▶ [RAW RECORDS]:

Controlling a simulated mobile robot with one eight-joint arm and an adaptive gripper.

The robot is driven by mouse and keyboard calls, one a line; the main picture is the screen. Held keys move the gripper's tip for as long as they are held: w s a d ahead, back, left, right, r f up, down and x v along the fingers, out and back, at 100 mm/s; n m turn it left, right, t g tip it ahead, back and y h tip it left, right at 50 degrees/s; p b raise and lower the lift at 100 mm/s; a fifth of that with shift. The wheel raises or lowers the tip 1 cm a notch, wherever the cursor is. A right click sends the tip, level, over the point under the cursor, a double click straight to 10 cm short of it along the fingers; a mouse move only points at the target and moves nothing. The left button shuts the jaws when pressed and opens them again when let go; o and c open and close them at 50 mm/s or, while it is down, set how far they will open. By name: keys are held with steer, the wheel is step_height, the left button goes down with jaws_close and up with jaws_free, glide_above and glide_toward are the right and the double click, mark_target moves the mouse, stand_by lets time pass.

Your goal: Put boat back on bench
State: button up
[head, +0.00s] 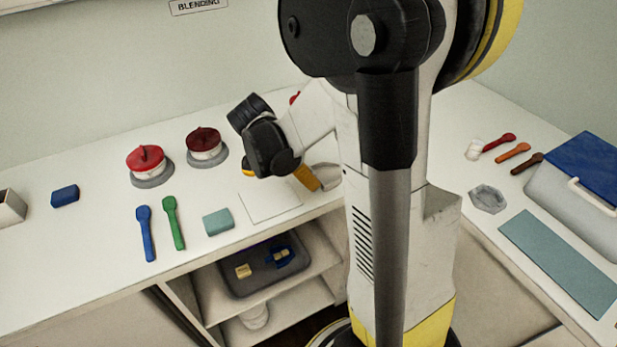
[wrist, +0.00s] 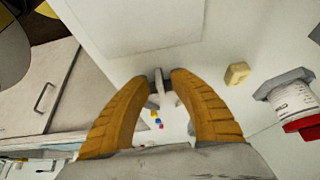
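My gripper (head: 314,179) is over the front edge of the left bench (head: 100,240), beside a thin outlined square (head: 270,203). A small pale grey dish-like piece, which looks like the boat (head: 326,173), is at its fingertips, tilted and partly hidden by my arm. In the wrist view the two orange fingers (wrist: 165,78) come close together on a thin grey and white piece (wrist: 157,88), seen nearly edge-on. Its full shape does not show there. A grey, see-through angular dish (head: 488,199) lies on the right bench (head: 470,225).
A grey tray (head: 236,290) sits on the shelf below. Spoons, a teal mat (head: 560,262) and a blue-lidded box (head: 590,165) occupy the right bench.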

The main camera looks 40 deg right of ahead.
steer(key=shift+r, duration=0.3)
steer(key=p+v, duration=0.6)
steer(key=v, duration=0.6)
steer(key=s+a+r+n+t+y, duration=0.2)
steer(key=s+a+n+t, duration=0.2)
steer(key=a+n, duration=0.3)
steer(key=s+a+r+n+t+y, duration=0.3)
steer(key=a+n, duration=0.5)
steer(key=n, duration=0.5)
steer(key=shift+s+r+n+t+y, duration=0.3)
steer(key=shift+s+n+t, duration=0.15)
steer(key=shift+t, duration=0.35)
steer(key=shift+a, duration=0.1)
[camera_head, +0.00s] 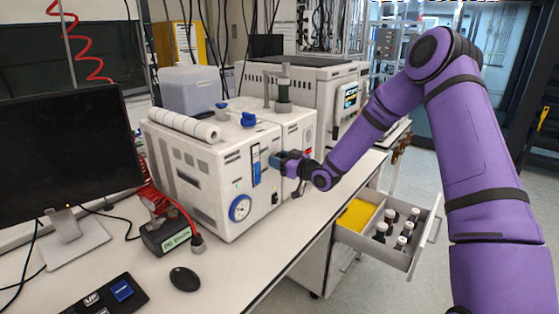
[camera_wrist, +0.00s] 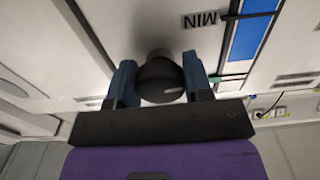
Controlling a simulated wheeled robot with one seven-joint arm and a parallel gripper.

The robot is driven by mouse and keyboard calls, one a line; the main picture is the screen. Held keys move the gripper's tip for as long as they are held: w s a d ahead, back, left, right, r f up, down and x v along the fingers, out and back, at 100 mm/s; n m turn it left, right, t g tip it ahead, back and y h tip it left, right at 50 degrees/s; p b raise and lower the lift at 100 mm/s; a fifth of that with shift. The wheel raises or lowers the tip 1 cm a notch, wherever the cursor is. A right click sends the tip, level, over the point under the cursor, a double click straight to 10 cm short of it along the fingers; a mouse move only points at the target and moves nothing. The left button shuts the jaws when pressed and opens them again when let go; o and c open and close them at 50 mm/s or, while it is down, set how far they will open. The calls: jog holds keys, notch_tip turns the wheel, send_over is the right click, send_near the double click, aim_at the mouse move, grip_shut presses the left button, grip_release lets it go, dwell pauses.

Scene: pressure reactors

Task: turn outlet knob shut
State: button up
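The white pressure reactor box (camera_head: 200,168) stands on the bench, with a blue-faced round gauge (camera_head: 240,208) and a blue vertical strip (camera_head: 256,167) on its front. My gripper (camera_head: 275,160) is at this front, just right of the strip. In the wrist view, a black round knob (camera_wrist: 160,85) sits between the two blue fingers of my gripper (camera_wrist: 160,80), which appear to touch it on both sides. The "MIN" label (camera_wrist: 201,20) and the blue strip (camera_wrist: 250,35) lie to its right. In the head view my gripper hides the knob.
A monitor (camera_head: 65,150), a mouse (camera_head: 185,279) and a black box with a green display (camera_head: 168,235) are on the left of the bench. An open drawer with several bottles (camera_head: 390,230) juts out below my arm. The bench front is mostly clear.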

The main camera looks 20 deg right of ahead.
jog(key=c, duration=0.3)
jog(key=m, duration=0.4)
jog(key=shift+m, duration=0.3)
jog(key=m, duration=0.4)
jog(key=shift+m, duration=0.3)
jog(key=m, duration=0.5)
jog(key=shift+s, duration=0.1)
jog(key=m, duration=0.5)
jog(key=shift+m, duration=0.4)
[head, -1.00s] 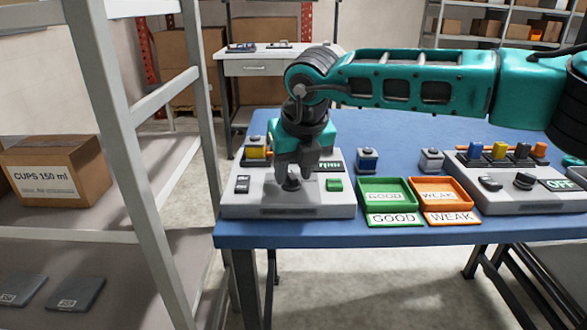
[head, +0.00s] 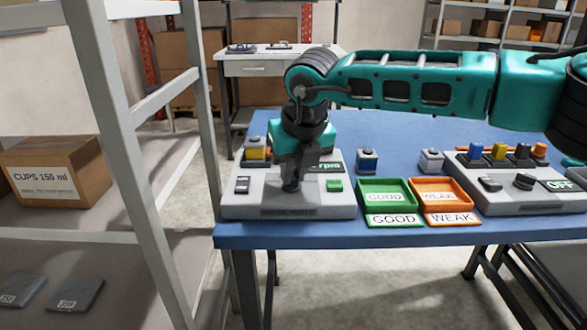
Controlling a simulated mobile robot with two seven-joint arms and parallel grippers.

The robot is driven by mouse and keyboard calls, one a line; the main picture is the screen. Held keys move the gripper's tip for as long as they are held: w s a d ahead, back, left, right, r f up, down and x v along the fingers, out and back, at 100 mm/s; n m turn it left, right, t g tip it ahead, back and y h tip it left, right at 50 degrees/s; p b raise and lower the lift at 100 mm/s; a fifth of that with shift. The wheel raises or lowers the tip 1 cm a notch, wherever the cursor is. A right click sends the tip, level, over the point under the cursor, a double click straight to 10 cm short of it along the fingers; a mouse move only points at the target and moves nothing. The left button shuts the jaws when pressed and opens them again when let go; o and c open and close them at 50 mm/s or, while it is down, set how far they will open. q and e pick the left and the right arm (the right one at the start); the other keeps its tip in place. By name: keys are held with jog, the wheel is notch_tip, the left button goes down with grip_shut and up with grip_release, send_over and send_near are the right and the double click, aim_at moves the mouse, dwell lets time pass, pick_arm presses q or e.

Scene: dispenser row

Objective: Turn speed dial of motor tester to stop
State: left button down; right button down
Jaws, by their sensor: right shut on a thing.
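The motor tester (head: 289,211) is a grey box at the left end of the blue table. It has a black rocker switch (head: 242,185) on its left, a green button (head: 334,186) on its right and a display (head: 328,167) partly hidden by my gripper. My right gripper (head: 291,186) points down at the middle of the panel and is shut on the dark speed dial there. The fingers mostly hide the dial, so its pointer cannot be read. My left gripper is not in view.
A green GOOD tray (head: 388,208) and an orange WEAK tray (head: 441,208) lie right of the tester. Two small motors (head: 367,160) stand behind them. Another grey device (head: 516,197) reading OFF is at the right. A shelf post (head: 131,160) stands left of the table.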

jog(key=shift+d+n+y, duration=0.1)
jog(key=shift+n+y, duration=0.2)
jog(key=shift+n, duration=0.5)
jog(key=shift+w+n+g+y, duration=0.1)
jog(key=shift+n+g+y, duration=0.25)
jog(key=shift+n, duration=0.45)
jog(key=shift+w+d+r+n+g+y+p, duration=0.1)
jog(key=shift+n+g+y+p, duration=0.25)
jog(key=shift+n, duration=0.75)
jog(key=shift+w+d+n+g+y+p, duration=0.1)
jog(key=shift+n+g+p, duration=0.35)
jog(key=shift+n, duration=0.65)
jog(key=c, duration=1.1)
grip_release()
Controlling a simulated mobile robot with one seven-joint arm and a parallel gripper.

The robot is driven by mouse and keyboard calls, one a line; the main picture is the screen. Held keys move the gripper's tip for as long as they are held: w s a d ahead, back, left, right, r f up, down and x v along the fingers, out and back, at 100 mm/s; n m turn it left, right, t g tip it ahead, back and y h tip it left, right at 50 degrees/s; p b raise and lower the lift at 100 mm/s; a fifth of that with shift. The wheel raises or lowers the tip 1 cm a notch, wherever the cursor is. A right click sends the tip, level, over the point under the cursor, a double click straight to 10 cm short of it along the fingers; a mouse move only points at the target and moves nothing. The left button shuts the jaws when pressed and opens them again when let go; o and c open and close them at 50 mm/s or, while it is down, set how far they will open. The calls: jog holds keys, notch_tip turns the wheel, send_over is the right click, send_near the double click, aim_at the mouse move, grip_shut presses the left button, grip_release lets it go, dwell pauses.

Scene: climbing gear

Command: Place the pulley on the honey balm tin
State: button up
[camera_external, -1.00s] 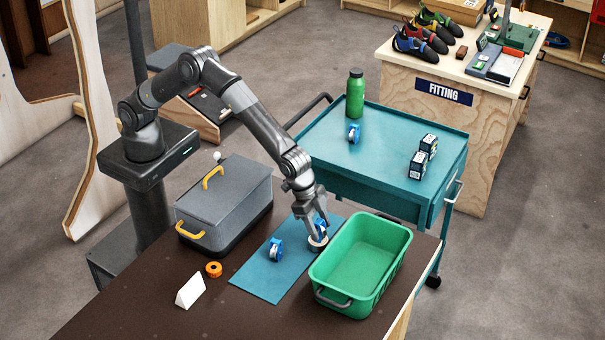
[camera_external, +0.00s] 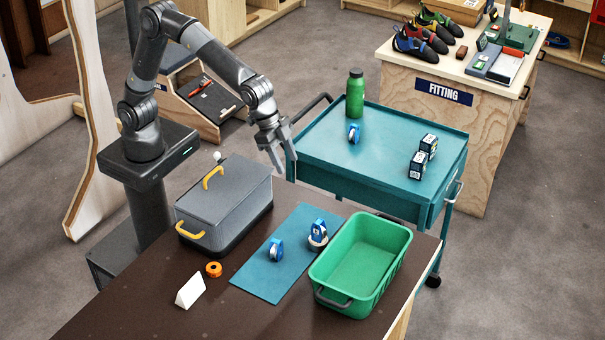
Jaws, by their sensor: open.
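A blue pulley (camera_external: 319,228) stands upright on a small round pale tin (camera_external: 317,244), which looks like the honey balm tin, at the right side of the blue mat (camera_external: 262,284). A second blue pulley (camera_external: 276,250) stands on the mat to the left of the tin. A third blue pulley (camera_external: 353,133) is on the teal cart. My gripper (camera_external: 283,172) is open and empty, raised above and behind the mat, clear of the pulley and tin.
A green bin (camera_external: 323,291) stands right of the tin. A grey box with yellow handles (camera_external: 222,205) stands to the left. An orange ring (camera_external: 214,269) and a white wedge (camera_external: 190,291) lie in front. The teal cart (camera_external: 395,165) holds a green bottle (camera_external: 355,94) and small boxes.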

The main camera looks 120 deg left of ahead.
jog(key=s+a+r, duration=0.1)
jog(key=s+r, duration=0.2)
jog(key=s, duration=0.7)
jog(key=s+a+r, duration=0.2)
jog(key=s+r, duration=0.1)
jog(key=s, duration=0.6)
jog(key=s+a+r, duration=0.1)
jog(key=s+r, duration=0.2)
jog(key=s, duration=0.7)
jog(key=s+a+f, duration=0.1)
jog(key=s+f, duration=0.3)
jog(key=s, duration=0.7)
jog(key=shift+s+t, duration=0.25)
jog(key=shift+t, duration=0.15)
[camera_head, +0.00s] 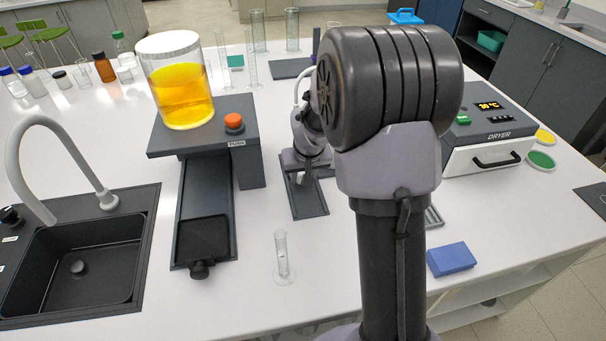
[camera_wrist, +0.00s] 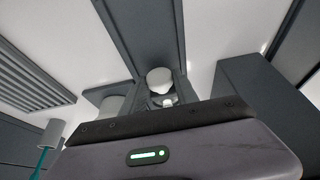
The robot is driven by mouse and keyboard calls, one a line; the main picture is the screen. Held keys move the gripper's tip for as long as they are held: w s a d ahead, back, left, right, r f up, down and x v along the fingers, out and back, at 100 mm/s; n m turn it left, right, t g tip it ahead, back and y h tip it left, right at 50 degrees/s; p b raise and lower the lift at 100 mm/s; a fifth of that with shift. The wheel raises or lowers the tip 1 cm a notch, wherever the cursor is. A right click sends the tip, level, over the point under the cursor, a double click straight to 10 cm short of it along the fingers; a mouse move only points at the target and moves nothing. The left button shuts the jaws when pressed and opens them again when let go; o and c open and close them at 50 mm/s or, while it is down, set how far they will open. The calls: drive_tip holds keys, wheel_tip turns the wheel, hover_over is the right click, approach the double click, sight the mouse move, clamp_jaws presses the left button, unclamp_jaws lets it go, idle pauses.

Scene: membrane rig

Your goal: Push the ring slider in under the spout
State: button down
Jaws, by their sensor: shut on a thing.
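A dark rail (camera_head: 308,200) lies on the white bench in mid-picture in the head view. It also runs up the wrist view (camera_wrist: 143,40). My gripper (camera_wrist: 161,98) is low over the far part of this rail, shut on a small pale part with a round white top (camera_wrist: 160,77), which I take for the ring slider. The jaws hide much of it, and its ring cannot be made out. A white curved tube (camera_head: 303,82), likely the spout, shows beside my arm. Its outlet is hidden, so I cannot tell whether the slider is under it.
Left of the rail stands a dark stand (camera_head: 190,139) with a tank of orange liquid (camera_head: 183,95) and a red button (camera_head: 234,121). A glass cylinder (camera_head: 282,257) stands in front. A dryer (camera_head: 490,150) and a blue block (camera_head: 451,260) are at right.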

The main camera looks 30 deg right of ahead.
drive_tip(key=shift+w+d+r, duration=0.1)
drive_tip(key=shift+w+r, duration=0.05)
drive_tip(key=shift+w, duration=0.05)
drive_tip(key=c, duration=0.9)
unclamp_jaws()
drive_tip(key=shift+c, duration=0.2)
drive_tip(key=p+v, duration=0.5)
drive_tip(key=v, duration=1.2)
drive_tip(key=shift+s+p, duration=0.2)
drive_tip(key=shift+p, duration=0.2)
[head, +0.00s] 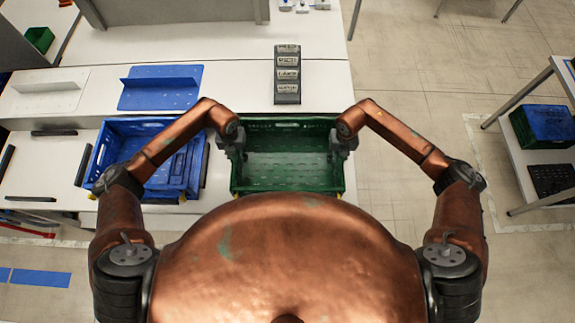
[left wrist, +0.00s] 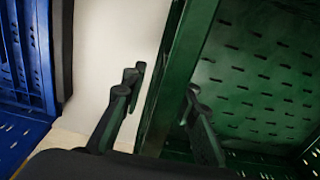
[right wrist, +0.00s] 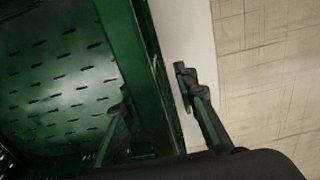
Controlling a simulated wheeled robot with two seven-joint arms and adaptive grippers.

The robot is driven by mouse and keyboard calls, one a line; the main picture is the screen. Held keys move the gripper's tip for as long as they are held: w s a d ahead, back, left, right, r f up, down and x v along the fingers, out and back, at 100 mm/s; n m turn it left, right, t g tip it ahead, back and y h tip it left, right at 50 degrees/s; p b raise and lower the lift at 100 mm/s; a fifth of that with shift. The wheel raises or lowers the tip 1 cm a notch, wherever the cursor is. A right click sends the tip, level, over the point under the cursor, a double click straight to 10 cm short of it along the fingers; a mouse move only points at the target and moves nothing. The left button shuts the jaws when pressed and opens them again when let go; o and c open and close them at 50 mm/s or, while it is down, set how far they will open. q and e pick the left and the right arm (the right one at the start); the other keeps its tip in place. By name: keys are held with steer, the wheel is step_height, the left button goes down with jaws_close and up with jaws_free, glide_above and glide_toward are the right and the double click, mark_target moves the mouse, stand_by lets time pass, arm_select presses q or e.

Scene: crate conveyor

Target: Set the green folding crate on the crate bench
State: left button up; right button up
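The green folding crate (head: 287,172) is unfolded and empty in front of me in the head view, beside the blue crate. My left gripper (head: 237,152) is at its left wall and my right gripper (head: 339,152) is at its right wall. In the left wrist view, the open fingers (left wrist: 160,95) straddle the green wall (left wrist: 178,75), with gaps showing. In the right wrist view, the open fingers (right wrist: 155,95) straddle the opposite wall (right wrist: 128,50). The crate's near side is hidden by my body. I cannot tell which surface is the crate bench.
A blue crate (head: 118,135) stands close on the left. Behind are a white worktop (head: 235,85), a blue bracket (head: 160,88) and a grey labelled rack (head: 287,75). Floor between is clear.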

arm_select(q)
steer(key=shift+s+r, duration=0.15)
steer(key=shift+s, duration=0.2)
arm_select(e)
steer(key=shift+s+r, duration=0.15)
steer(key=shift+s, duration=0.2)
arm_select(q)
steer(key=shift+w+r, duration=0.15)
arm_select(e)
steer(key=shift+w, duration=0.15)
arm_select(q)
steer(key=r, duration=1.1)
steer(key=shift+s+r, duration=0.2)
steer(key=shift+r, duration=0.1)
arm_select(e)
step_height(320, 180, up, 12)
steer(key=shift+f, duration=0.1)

▶ [YOUR INSTRUCTIONS]: Copy each line holding the word "Scene" from the listing above.

▶ [RESULT OF THIS EXERCISE]:
Scene: pressure reactors
Scene: dispenser row
Scene: climbing gear
Scene: membrane rig
Scene: crate conveyor

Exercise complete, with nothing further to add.